**AIM:** Leave out any pictures and transcribe all other data below exactly.

**RAW DATA:**
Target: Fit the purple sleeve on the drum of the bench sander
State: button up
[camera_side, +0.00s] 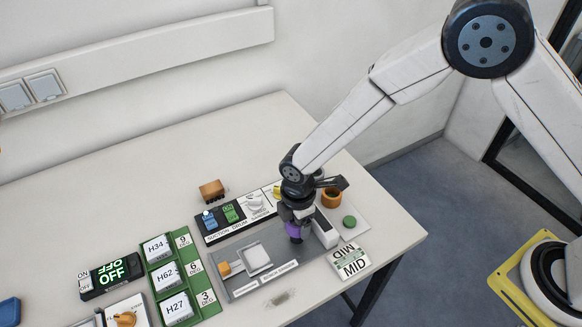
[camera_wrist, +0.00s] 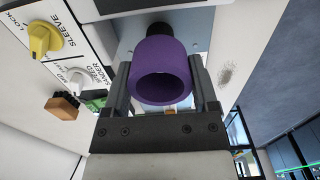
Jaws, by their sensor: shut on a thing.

**RESULT OF THE EXERCISE:**
Target: Fit the purple sleeve on the drum of the bench sander
State: button up
[camera_side, +0.00s] 
[camera_wrist, +0.00s] 
Jaws, by their sensor: shut on a thing.

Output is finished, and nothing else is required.